Publication date: 2016-10-01
Volume: 105 Pages: 41 - 75
Publisher: Springer New York LLC

Author:

van Leeuwen, Matthijs
De Bie, Tijl ; Spyropoulou, Eirini ; Mesnage, Cédric

Keywords:

Science & Technology, Technology, Computer Science, Artificial Intelligence, Computer Science, Dense subgraph patterns, Community detection, Subjective interestingness, Maximum entropy, DISCOVERY, 0801 Artificial Intelligence and Image Processing, 0806 Information Systems, 1702 Cognitive Sciences, Artificial Intelligence & Image Processing, 4611 Machine learning

Abstract:

© 2016, The Author(s). The utility of a dense subgraph in gaining a better understanding of a graph has been formalised in numerous ways, each striking a different balance between approximating actual interestingness and computational efficiency.

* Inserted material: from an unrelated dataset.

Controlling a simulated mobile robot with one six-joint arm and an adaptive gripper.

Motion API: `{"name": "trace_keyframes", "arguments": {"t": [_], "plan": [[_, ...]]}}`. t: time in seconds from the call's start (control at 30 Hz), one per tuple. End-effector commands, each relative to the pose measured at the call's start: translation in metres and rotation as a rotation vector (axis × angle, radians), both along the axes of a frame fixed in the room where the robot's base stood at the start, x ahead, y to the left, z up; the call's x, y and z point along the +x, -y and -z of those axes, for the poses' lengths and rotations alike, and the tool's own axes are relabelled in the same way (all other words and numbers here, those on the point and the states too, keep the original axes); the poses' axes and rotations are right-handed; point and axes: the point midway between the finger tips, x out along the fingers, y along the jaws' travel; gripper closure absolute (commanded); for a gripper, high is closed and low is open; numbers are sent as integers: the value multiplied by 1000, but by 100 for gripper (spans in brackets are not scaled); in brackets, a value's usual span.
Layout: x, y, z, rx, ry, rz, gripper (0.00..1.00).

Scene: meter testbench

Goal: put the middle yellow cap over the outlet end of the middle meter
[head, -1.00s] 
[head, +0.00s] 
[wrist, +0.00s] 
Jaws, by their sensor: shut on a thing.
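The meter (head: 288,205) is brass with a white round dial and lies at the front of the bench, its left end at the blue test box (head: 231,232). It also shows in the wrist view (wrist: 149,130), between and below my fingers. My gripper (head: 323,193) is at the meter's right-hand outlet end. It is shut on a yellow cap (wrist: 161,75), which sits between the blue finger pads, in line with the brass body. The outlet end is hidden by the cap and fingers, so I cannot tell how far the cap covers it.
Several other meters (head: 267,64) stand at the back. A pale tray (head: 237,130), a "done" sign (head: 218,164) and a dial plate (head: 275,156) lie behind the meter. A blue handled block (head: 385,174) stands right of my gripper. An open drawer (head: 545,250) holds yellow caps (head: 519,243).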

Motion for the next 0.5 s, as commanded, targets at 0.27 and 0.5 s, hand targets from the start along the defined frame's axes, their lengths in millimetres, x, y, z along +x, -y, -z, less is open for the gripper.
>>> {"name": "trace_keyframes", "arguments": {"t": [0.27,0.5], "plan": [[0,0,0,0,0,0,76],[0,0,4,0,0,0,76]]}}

A difficulty in making this trade-off is that, while computational cost of an algorithm is relatively well-defined, a pattern’s interestingness is fundamentally subjective. This means that this latter aspect is often treated only informally or neglected, and instead some form of density is used as a proxy. We resolve this difficulty by formalising what makes a dense subgraph pattern interesting to a given user. Unsurprisingly, the resulting measure is dependent on the prior beliefs of the user about the graph. For concreteness, in this paper we consider two cases: one case where the user only has a belief about the overall density of the graph, and another case where the user has prior beliefs about the degrees of the vertices. Furthermore, we illustrate how the resulting interestingness measure is different from previous proposals. We also propose effective exact and approximate algorithms for mining the most interesting dense subgraph according to the proposed measure. Usefully, the proposed interestingness measure and approach lend themselves well to iterative dense subgraph discovery. Contrary to most existing approaches, our method naturally allows subsequently found patterns to be overlapping. The empirical evaluation highlights the properties of the new interestingness measure given different prior belief sets, and our approach’s ability to find interesting subgraphs that other methods are unable to find.